> Aim
Give back, exactly as it appears, the run of lines opening with the one containing "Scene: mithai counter" and closing with the one containing "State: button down". Nothing outside that run should appear.

:: Given records

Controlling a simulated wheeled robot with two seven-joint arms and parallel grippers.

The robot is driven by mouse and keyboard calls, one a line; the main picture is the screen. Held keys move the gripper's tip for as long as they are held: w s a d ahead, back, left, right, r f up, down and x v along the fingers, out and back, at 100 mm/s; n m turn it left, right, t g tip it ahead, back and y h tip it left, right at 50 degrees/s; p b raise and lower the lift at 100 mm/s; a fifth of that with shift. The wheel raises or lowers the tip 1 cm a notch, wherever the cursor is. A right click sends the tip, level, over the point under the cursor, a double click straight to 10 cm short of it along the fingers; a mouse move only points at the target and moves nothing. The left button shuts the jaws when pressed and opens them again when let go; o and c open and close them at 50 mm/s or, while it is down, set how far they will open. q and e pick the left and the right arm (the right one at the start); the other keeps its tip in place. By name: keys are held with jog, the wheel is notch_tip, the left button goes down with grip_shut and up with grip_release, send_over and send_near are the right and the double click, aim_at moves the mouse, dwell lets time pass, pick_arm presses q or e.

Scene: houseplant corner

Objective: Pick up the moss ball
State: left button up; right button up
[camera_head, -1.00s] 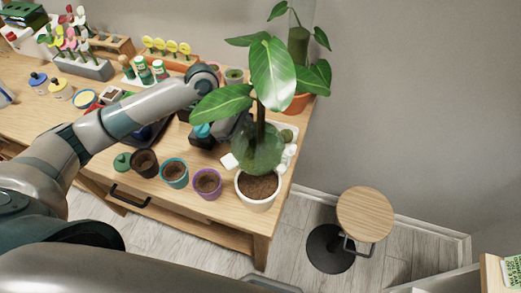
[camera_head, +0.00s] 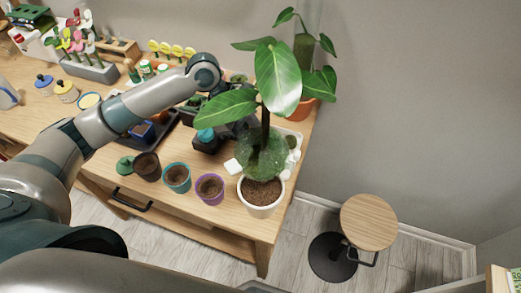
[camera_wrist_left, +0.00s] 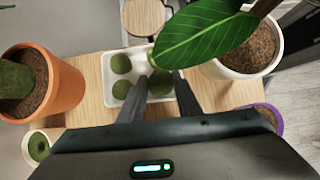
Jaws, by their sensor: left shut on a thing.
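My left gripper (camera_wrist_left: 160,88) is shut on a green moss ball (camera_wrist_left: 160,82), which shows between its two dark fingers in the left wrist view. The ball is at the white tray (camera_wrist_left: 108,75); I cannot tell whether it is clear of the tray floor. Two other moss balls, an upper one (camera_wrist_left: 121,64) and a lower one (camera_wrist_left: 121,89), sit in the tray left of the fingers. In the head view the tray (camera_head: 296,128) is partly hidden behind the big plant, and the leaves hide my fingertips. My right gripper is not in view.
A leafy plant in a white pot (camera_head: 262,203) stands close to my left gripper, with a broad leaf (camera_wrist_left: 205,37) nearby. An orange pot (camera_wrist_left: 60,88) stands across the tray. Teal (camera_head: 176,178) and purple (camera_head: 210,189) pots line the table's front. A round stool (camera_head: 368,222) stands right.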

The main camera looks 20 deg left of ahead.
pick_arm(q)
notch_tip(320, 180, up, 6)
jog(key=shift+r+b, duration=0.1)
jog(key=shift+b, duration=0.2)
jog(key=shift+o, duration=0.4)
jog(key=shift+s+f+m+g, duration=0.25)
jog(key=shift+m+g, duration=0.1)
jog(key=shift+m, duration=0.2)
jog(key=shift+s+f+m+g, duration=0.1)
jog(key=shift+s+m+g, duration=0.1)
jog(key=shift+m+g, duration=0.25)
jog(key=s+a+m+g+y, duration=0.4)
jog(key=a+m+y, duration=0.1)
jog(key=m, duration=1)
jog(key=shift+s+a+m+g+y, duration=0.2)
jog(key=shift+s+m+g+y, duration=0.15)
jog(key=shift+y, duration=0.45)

::::
:: Given records

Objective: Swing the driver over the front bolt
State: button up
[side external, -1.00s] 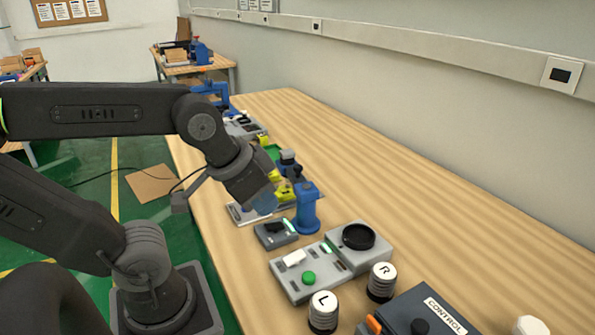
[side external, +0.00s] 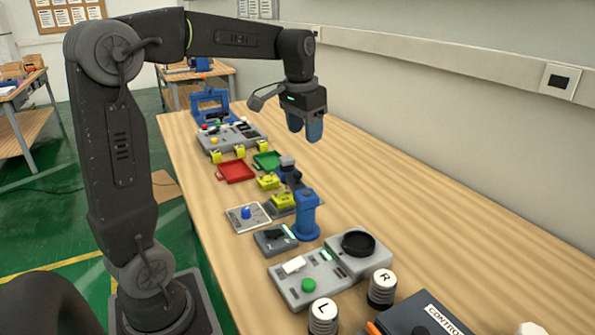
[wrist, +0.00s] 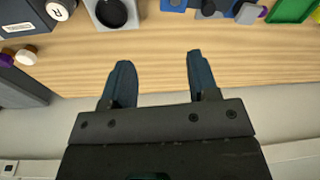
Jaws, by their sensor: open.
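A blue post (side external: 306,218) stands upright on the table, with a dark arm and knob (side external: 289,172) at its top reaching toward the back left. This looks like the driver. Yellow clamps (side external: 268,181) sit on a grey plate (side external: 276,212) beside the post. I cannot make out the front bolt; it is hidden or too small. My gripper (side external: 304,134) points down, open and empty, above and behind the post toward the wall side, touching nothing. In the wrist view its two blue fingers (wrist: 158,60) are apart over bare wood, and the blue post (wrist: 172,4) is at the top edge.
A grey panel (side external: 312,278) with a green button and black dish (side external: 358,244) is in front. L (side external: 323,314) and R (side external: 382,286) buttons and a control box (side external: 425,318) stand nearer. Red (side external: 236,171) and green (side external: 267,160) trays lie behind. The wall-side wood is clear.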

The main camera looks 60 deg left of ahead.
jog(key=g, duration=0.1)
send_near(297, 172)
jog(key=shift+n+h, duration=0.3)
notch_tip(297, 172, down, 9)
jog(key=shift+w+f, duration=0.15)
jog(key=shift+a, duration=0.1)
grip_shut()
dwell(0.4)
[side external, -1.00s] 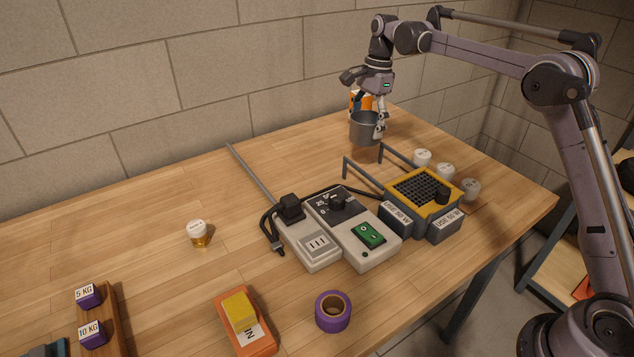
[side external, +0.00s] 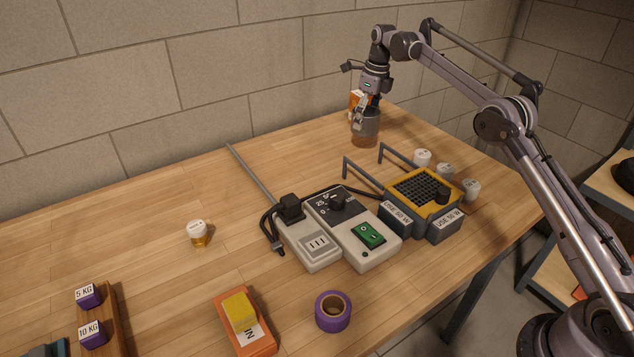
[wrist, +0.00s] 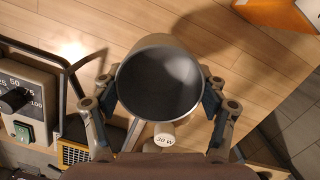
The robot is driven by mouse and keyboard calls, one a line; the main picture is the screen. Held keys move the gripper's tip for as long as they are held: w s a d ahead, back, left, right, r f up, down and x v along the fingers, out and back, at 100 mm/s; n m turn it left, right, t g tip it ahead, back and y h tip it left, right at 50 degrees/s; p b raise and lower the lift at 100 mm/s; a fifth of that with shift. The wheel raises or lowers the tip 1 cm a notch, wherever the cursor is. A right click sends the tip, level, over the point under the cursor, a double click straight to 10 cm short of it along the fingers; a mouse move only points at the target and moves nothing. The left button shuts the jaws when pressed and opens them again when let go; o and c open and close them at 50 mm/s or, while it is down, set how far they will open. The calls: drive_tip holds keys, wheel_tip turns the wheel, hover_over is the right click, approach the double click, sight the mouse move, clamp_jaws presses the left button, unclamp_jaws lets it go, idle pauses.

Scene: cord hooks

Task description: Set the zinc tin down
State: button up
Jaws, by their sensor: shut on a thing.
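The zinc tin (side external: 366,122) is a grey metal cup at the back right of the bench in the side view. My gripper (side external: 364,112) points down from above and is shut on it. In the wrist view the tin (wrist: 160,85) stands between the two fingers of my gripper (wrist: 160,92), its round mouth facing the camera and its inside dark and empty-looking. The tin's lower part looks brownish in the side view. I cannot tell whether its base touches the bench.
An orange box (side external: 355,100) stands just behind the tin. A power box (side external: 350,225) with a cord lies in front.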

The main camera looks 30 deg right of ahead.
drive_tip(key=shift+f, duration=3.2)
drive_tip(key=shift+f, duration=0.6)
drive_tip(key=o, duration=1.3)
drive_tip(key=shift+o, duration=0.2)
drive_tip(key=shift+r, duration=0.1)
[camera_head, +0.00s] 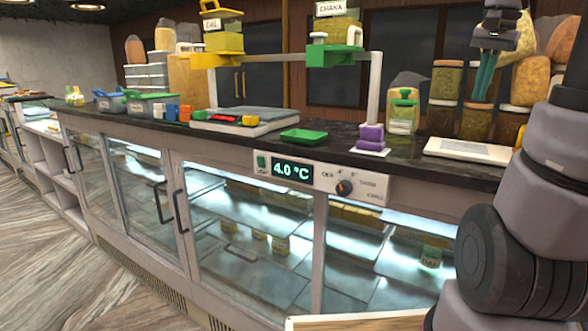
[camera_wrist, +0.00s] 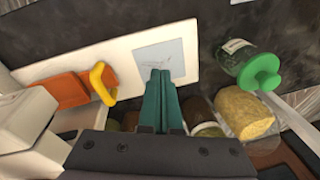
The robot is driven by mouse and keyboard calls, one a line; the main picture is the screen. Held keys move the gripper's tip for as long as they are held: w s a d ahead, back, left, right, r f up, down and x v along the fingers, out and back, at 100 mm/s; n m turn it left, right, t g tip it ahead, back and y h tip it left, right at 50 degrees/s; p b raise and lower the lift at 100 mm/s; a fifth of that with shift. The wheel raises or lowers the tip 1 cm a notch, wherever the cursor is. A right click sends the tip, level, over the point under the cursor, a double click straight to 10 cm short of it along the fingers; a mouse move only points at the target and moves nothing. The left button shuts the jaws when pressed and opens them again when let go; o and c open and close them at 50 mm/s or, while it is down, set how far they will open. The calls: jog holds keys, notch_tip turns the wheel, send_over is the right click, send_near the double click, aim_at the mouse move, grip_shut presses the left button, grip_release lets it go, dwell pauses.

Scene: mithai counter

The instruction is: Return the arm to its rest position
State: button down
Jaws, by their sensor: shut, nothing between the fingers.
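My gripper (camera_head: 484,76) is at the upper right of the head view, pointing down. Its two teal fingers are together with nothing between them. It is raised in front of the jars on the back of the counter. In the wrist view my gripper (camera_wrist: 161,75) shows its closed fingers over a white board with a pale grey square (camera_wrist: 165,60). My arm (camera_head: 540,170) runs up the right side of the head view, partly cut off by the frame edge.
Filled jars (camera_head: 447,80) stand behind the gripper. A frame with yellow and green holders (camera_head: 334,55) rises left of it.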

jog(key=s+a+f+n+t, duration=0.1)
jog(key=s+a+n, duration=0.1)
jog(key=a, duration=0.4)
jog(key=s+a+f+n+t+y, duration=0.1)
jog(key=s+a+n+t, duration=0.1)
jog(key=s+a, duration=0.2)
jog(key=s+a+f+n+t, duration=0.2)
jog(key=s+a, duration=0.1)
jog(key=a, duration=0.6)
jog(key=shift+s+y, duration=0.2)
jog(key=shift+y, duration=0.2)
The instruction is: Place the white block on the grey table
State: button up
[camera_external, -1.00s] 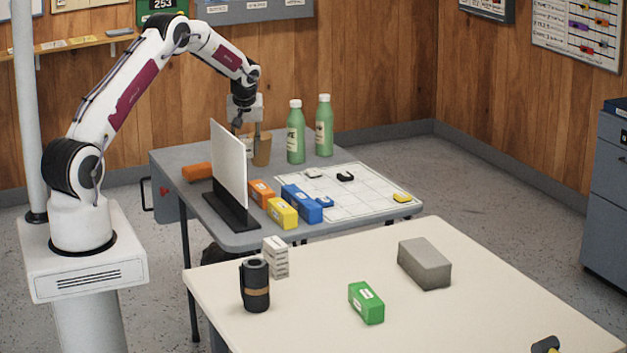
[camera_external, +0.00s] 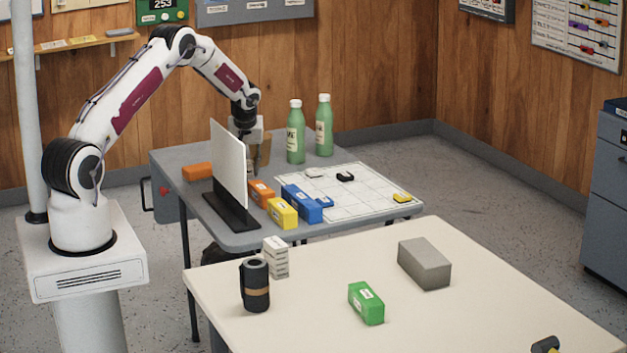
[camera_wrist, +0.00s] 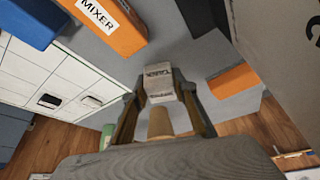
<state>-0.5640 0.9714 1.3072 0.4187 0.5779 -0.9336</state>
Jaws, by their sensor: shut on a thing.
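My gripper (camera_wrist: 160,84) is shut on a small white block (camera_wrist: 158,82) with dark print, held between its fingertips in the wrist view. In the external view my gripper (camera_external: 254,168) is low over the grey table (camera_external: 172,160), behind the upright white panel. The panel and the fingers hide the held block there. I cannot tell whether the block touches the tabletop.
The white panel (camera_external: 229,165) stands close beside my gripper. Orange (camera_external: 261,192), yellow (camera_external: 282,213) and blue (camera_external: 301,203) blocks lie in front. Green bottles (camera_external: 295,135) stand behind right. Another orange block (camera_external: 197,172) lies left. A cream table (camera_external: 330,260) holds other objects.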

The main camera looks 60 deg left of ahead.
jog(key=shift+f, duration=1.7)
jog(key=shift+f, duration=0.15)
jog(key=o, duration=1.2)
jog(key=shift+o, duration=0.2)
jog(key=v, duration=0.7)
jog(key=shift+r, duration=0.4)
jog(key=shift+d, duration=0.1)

::::

> Solution to the problem
Scene: mithai counter

The instruction is: Return the arm to its rest position
State: button down

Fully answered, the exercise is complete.